Attraversiamo poi un’imponente sala dedicata alla filosofia, in cui tre grandi tele recano incisi e modellati nella materia pittorica i volti dei suoi massimi esponenti provenienti da una pluralità di culture all’interno di solenni architetture e un’altra sala incentrata sulle sculture sotto teca (che non possono fare a meno di richiamare alla mente le grandi vetrine del campo di concentramento di Auschwitz dove oggi si conservano, catalogati per tipologia, gli effetti personali degli ebrei deportati) in dialogo con altri dipinti più incentrati sul suo interesse per il valore semantico e scenografico dell’architettura. Si giunge poi all’installazione ambientale Vestrahlte Bilder (1983-2023), composta da sessanta dipinti realizzati negli ultimi quarant’anni, scoloriti da radiazioni e collocati in modo da occupare interamente le pareti e il soffitto riverberandosi in una superficie specchiante posta a terra. L’allestimento è emblematico della capacità dell’artista di modellare lo spazio con la sua immaginazione, che qui assume la forma di un continuum pittorico sincronico in cui nuovi segni e colate di colore collegano tra loro opere afferenti a fasi creative diverse. Si potrebbe trascorrere un tempo incalcolabile nel tentativo di comprendere visivamente l’insieme o di analizzare ciascun dipinto nella sua singolarità, ma la soverchiante supremazia della pittura trasforma quest’esperienza in un salto nell’infinito a cui si accede solo abbandonandosi a un disorientamento che assomiglia molto a un atto di fede.

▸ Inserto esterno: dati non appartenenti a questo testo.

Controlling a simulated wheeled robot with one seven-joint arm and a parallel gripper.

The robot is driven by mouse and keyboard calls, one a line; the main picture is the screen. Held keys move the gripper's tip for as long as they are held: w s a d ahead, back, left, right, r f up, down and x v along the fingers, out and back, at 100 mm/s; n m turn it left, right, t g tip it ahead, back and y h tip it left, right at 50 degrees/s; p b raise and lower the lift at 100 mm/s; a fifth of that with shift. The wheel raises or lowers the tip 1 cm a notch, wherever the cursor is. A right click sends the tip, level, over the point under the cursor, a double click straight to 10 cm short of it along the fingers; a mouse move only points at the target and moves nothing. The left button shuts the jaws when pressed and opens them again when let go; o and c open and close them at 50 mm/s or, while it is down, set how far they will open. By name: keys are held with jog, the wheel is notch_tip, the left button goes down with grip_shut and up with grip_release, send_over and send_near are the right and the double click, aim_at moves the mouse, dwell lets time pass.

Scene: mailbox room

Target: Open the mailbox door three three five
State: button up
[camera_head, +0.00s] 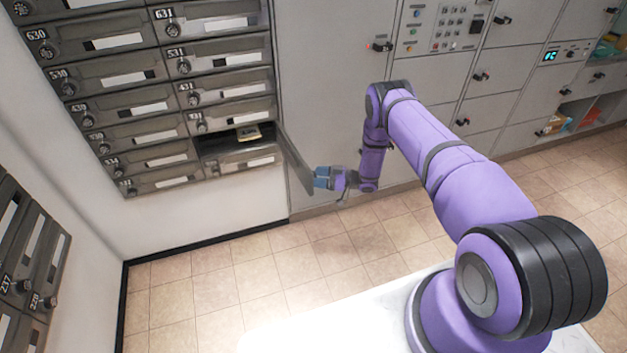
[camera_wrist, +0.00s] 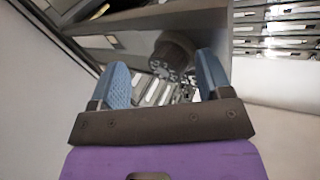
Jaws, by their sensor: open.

Si raggiunge qui il culmine di una sensazione che serpeggia in tutta la visita, ovvero l’annullamento di ogni confine spaziale e categoriale che ci mette al centro di un universo mentale di cui percepiamo la stringente coerenza, seppur sia retto da regole che eccedono il nostro orizzonte razionale. È da questo punto di vista, infine, che all’inizio abbiamo parlato di riuscita simbiosi tra le opere e il palazzo storico che le ospita, non più citato, eluso o forzato al dialogo, ma riscritto con una logica altrettanto totalizzante quanto quella con cui in origine era stato concepito.